Suppose I have a

template <typename T>
class A : 
    class_with_long_name<T, and_many_other, template_arguments, oh_my_thats_long>,
    anotherclass_with_long_name<and_many_other, template_arguments_that, are_also_annoying, including_also, T> { ... }

Now, in class A's definition, and/or in its methods, I need to refer to the two superclasses (e.g. to access members in the superclass, or types defined in it etc.) However, I want to avoid repeating the superclass names. At the moment, what I'm doing is something like:

template<typename T>
class A : 
    class_with_long_name<T, and_many_other, template_arguments, oh_my_thats_long>,
    anotherclass_with_long_name<and_many_other, template_arguments_that, are_also_annoying, including_also, T> 
{
    using parent1 = class_with_long_name<T, and_many_other, template_arguments, oh_my_thats_long>;
    using parent2 = anotherclass_with_long_name<and_many_other, template_arguments_that, are_also_annoying, including_also, T>;
    ...
 }

which works, obviously, and reduces the number of repetitions to 2; but I would rather avoid even this repetition, if possible. Is there a reasonable way to do this?

Notes:

• "Reasonable" e.g. no macros except with very very good justification.

If you inherit with the same access specifier for all classes you could use something like this:

template <typename...S>
struct Bases : public S... {
    template <size_t I>
    using super = typename std::tuple_element<I, std::tuple<S...>>::type;
};

This will give you access to all base classes in the order you inherit from them via super<index>.

Short example:

#include <iostream>
#include <tuple>


template <typename...S>
struct Bases : public S... {
    template <size_t I>
    using super = typename std::tuple_element<I, std::tuple<S...>>::type;
};


class Foo
{
public:
    virtual void f()
    {
        std::cout << "Foo";
    }
};

class Fii
{
public:
    virtual void f()
    {
        std::cout << "Fii";
    }
};

class Faa : private Bases<Foo, Fii>
{
public:
    virtual void f()
    {
        std::cout << "Faa";
        super<0>::f(); //Calls Foo::f()
        super<1>::f(); //Calls Fii::f()
        std::cout << std::endl;
    }
};



int main()
{
    Faa faa;
    faa.f(); //Print "FaaFooFii"
    return 0;
}

Before A, you may do

namespace detail
{
    template <typename T>
    using parentA1 = class_with_long_name<T,
                                          and_many_other,
                                          template_arguments,
                                          oh_my_thats_long>;
    template <typename T>
    using parentA2 = anotherclass_with_long_name<and_many_other,
                                                 template_arguments_that,
                                                 are_also_annoying,
                                                 including_also,
                                                 T>;
}

And then

template<typename T>
class A : detail::parentA1<T>, detail::parentA2<T>
{
};

I think, the best option is what you are already doing. However, if you feel like you absoluletely can not tolerate this, here some funny code (if I would ever see anything like this during code review in production, I'd fight tooth and nail to get rid of it).

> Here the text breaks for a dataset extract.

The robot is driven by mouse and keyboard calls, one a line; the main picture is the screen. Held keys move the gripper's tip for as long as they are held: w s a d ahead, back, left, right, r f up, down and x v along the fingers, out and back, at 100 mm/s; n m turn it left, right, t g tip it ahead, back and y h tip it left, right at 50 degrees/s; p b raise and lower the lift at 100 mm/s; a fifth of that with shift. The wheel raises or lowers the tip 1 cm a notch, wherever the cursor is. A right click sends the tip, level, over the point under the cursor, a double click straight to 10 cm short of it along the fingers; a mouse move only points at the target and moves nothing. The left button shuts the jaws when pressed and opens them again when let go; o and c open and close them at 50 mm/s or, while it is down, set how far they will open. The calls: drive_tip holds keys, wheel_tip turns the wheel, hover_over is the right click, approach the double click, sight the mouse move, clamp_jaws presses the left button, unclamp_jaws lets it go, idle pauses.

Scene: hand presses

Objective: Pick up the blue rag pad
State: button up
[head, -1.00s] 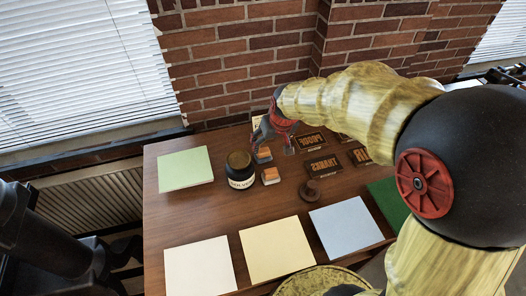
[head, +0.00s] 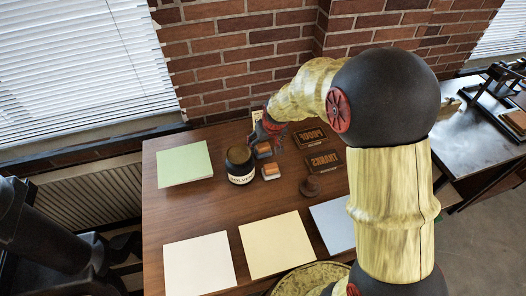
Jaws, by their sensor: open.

template<class... INHERIT_FROM> 
struct inherit_publicly : public INHERIT_FROM... {
    struct parent_types {
        template <int N, class ARG, class... ARGS> struct get {
            using type = typename get<N-1, ARGS...>::type;
        };
        template <class ARG, class... ARGS> struct get<0, ARG, ARGS...> {
            using type = ARG;
        };
    };

    template <int N> using parent = typename parent_types::template get<N, INHERIT_FROM...>::type;

};

// **example usage** 

struct X { static constexpr const char* const name = "X"; };
struct Y { static constexpr const char* const name = "Y"; };
struct Z { static constexpr const char* const name = "Z"; };


#include <iostream>

struct A : inherit_publicly<X, Y, Z> {
    void print_parents() {
        std::cout << "First parent type: " << parent<0>::name << "; second: " << parent<1>::name << "; third: " <<parent<2>::name<< "\n";
    }
};

int main() {
    A a;
    a.print_parents();
}

Live demo: http://coliru.stacked-crooked.com/a/37cacf70bed41463

You can just use A::class_with_long_name or A::anotherclass_with_long_name.

template<typename T>
class A 
    : class_with_long_name<T, and_many_other, template_arguments, oh_my_thats_long>
    , anotherclass_with_long_name<and_many_other, template_arguments_that, are_also_annoying, including_also, T> 
{
    // If you still want the typedefs.
    using parent1 = typename A::class_with_long_name;
    using parent2 = typename A::anotherclass_with_long_name;

    // If you don't.
    void foo() { A::class_with_long_name::bar(); }
};

Based on @Jarod's solution: How about an inside-the-detail subnamespace?

namespace detail { namespace A {
    template <typename T>
    using parent1 = class_with_long_name<T,
                                          and_many_other,
                                          template_arguments,
                                          oh_my_thats_long>;
    template <typename T>
    using parent2 = anotherclass_with_long_name<and_many_other,
                                                 template_arguments_that,
                                                 are_also_annoying,
                                                 including_also,
                                                 T>;
} // namespace A
} // namespace detail

And then

template<typename T>
class A : detail::A::parent1<T>, detail::A::parent2<T>
{
};